Exercise task:
Only the lines from the line containing "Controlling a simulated" to the line containing "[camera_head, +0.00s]", with both of those lines, are to be repeated exactly. Leave the images out.

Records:
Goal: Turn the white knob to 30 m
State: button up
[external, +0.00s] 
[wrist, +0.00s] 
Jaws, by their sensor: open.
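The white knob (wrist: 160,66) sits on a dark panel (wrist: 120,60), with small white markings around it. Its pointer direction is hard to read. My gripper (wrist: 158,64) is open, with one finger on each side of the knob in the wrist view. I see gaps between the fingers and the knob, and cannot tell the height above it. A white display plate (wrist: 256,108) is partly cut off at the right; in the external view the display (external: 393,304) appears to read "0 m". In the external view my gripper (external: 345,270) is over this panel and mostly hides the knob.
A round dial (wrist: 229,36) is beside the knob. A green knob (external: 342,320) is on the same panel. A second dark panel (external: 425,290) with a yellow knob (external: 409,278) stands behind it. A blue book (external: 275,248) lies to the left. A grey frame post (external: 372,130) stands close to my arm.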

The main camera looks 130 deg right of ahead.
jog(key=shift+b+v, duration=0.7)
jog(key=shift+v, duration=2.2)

--

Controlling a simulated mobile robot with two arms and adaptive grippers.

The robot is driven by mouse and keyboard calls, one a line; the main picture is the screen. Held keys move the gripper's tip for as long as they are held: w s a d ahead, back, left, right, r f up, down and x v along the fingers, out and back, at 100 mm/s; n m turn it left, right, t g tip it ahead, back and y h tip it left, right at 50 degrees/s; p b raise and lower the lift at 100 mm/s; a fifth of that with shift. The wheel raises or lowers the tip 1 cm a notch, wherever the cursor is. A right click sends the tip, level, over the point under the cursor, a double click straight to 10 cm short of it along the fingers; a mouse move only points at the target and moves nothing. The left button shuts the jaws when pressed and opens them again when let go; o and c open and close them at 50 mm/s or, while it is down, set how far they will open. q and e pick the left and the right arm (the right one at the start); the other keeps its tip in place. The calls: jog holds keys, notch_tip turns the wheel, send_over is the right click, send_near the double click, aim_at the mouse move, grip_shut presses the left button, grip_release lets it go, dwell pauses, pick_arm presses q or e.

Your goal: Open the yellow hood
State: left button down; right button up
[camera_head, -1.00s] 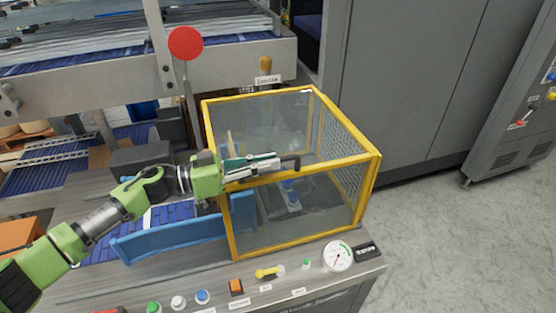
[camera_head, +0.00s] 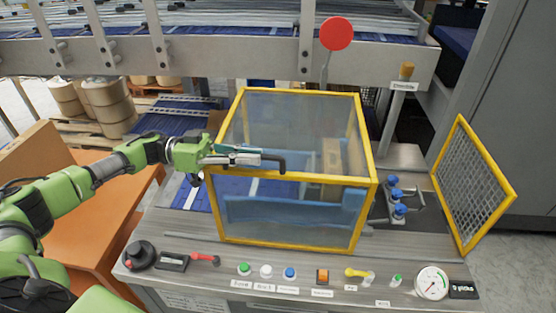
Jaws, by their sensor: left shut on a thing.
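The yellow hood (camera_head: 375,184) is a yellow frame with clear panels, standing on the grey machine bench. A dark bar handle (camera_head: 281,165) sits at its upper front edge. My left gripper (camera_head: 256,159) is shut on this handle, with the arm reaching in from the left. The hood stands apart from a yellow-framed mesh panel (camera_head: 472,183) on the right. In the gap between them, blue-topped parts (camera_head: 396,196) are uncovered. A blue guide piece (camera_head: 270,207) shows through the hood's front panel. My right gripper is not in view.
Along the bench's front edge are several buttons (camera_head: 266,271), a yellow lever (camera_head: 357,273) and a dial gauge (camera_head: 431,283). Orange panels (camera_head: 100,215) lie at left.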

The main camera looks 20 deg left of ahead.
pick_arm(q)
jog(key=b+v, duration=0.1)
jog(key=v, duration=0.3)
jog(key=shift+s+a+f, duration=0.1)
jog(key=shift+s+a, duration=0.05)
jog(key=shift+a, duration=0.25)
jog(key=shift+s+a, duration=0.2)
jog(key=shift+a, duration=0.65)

Full solution:
Controlling a simulated mobile robot with two arms and adaptive grippers.

The robot is driven by mouse and keyboard calls, one a line; the main picture is the screen. Held keys move the gripper's tip for as long as they are held: w s a d ahead, back, left, right, r f up, down and x v along the fingers, out and back, at 100 mm/s; n m turn it left, right, t g tip it ahead, back and y h tip it left, right at 50 degrees/s; p b raise and lower the lift at 100 mm/s; a fifth of that with shift. The wheel raises or lowers the tip 1 cm a notch, wherever the cursor is. A right click sends the tip, level, over the point under the cursor, a double click straight to 10 cm short of it along the fingers; a mouse move only points at the target and moves nothing. The left button shuts the jaws when pressed and opens them again when let go; o and c open and close them at 50 mm/s or, while it is down, set how far they will open. q and e pick the left and the right arm (the right one at the start); the other keeps its tip in place. The calls: jog holds keys, notch_tip turns the wheel, send_over is the right click, send_near the double click, aim_at the mouse move, grip_shut presses the left button, grip_release lets it go, dwell pauses, pick_arm presses q or e.

Your goal: Open the yellow hood
State: left button down; right button up
[camera_head, -1.00s] 
[camera_head, +0.00s] 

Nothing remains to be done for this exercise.